[Start]

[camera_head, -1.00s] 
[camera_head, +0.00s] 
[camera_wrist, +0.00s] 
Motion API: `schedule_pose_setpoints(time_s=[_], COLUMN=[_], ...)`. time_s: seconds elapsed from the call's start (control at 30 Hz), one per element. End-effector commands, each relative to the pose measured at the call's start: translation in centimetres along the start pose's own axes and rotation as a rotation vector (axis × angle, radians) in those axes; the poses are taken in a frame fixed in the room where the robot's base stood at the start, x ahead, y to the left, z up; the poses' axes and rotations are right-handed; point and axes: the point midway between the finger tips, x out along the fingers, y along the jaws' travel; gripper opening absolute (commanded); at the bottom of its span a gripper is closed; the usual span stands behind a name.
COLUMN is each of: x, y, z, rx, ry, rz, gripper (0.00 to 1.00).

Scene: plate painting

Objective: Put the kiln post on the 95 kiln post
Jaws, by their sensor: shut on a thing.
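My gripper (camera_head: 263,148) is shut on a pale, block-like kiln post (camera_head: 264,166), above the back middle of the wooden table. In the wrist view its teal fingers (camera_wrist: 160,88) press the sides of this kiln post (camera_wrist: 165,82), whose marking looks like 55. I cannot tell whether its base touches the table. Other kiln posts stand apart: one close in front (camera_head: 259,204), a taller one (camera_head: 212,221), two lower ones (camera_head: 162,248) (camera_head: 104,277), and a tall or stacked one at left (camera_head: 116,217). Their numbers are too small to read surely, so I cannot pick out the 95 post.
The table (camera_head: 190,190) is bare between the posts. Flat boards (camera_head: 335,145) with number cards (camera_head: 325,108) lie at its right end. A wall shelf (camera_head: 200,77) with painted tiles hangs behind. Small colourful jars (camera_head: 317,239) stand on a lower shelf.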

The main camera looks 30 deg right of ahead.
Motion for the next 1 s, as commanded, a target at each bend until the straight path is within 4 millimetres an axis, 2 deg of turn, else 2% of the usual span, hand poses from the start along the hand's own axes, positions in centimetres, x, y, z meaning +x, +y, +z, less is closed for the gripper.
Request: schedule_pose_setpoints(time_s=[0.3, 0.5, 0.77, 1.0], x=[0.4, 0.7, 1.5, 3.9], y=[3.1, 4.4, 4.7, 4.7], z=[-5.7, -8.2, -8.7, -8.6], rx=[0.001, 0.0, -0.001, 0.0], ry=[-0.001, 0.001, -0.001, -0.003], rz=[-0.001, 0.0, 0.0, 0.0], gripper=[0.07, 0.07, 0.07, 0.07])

[End]

[YOUR TASK]
Look through the material above and pick out each line holding the word "along".

[EXERCISE RESPONSE]
Motion API: `schedule_pose_setpoints(time_s=[_], COLUMN=[_], ...)`. time_s: seconds elapsed from the call's start (control at 30 Hz), one per element. End-effector commands, each relative to the pose measured at the call's start: translation in centimetres along the start pose's own axes and rotation as a rotation vector (axis × angle, radians) in those axes; the poses are taken in a frame fixed in the room where the robot's base stood at the start, x ahead, y to the left, z up; the poses' axes and rotations are right-handed; point and axes: the point midway between the finger tips, x out along the fingers, y along the jaws' travel; gripper opening absolute (commanded); at the bottom of its span a gripper is closed; the usual span stands behind a name.
Motion for the next 1 s, as commanded, a target at each bend until the straight path is within 4 millimetres an axis, 2 deg of turn, else 2% of the usual span, hand poses from the start along the hand's own axes, positions in centimetres, x, y, z meaning +x, +y, +z, less is closed for the gripper.

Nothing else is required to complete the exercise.